- **THE INPUT**:

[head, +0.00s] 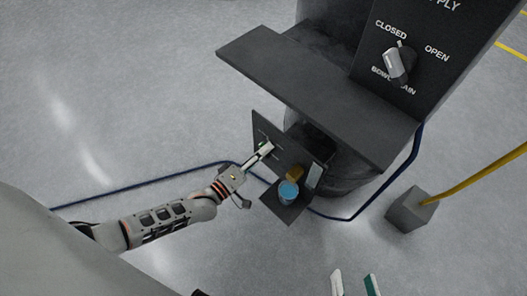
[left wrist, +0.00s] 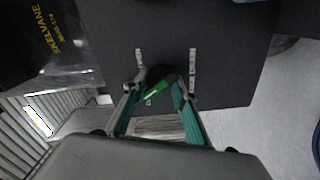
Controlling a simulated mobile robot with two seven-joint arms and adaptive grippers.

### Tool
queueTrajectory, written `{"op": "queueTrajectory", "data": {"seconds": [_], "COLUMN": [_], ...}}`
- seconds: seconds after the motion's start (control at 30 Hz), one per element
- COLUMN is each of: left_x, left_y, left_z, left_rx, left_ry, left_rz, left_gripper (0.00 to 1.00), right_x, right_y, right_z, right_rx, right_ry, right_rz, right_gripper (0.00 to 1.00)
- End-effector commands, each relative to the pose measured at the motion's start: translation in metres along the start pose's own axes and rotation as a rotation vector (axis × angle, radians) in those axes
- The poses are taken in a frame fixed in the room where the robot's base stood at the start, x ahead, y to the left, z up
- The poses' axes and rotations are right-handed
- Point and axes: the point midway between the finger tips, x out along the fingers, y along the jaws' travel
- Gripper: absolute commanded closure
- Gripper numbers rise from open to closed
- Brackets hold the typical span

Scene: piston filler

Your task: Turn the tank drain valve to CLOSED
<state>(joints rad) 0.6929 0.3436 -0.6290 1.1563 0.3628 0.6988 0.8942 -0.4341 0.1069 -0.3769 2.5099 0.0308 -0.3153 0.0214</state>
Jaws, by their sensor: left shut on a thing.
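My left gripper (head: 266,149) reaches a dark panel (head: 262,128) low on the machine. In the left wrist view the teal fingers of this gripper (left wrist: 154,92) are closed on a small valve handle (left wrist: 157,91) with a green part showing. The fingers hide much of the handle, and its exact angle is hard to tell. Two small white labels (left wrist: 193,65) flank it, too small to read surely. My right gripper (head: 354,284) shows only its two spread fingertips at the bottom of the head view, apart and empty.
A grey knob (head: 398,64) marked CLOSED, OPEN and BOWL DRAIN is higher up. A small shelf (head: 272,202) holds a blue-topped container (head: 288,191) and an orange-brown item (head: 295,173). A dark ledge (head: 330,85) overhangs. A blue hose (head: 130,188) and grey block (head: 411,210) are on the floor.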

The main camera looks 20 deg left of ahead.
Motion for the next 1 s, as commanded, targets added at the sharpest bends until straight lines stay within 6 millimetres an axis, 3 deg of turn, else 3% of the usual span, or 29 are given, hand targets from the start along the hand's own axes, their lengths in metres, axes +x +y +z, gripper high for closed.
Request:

* * *

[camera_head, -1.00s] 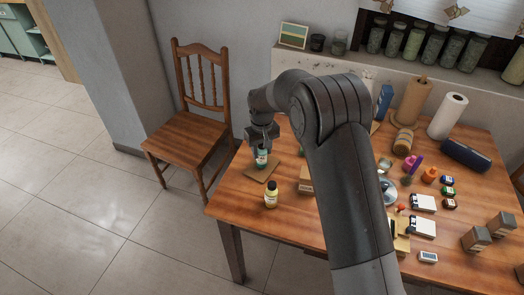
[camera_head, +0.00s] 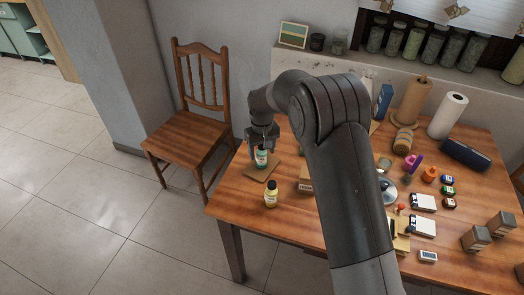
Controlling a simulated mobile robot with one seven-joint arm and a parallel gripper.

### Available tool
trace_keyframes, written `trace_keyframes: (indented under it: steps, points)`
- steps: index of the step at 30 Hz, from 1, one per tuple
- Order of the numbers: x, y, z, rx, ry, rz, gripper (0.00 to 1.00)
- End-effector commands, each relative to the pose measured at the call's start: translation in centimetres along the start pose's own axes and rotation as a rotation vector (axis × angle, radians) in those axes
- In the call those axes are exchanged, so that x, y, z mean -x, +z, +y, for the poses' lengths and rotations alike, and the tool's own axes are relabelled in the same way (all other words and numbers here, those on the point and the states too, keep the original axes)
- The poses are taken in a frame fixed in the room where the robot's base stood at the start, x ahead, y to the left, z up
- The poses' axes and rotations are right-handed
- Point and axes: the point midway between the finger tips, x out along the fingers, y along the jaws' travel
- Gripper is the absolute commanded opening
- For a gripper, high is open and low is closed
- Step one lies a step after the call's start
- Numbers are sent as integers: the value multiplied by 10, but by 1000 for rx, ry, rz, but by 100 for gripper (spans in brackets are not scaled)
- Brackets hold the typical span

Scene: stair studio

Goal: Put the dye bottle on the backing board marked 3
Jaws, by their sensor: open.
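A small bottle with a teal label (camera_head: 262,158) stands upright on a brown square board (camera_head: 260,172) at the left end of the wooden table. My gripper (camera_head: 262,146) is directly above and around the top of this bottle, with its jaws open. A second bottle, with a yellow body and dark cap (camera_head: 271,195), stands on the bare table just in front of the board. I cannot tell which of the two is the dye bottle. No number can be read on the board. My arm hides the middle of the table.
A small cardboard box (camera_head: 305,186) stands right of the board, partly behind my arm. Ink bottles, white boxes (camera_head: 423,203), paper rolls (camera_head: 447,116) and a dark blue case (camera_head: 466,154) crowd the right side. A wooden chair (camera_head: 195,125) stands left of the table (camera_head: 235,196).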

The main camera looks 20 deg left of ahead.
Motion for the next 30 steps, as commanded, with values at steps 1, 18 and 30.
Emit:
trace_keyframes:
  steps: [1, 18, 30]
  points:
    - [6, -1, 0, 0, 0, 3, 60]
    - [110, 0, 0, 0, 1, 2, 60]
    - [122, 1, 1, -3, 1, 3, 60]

- **WRITTEN REQUEST**:
Above are some entries; copy exactly the lines from the line with "[head, +0.00s]" through the line with "<state>(joints rad) 0.6929", both included, but none of the pictures.

- **SOLUTION TO THIS TASK**:
[head, +0.00s] 
[left wrist, +0.00s] 
Controlling a simulated mobile robot with two seven-joint arms and adaptive grippers.

### Tool
queueTrajectory, written `{"op": "queueTrajectory", "data": {"seconds": [_], "COLUMN": [_], ...}}`
- seconds: seconds after the motion's start (control at 30 Hz), one per element
- COLUMN is each of: left_x, left_y, left_z, left_rx, left_ry, left_rz, left_gripper (0.00 to 1.00), right_x, right_y, right_z, right_rx, right_ry, right_rz, right_gripper (0.00 to 1.00)
- End-effector commands, each relative to the pose measured at the motion's start: translation in metres along the start pose's own axes and rotation as a rotation vector (axis × angle, radians) in those axes
- The poses are taken in a frame fixed in the room where the robot's base stood at the start, x ahead, y to the left, z up
- The poses' axes and rotations are right-handed
- Point and axes: the point midway between the finger tips, x out along the fingers, y along the jaws' travel
- Gripper: absolute commanded closure
- Gripper numbers rise from open to closed
- Brackets hold the typical span

Scene: piston filler

Your task: Turn the tank drain valve to CLOSED
<state>(joints rad) 0.6929 0.3436 -0.6290 1.1563 0.3628 0.6988 0.8942 -0.4341 0.1069 -0.3769 2.5099 0.0308 -0.3153 0.0214</state>

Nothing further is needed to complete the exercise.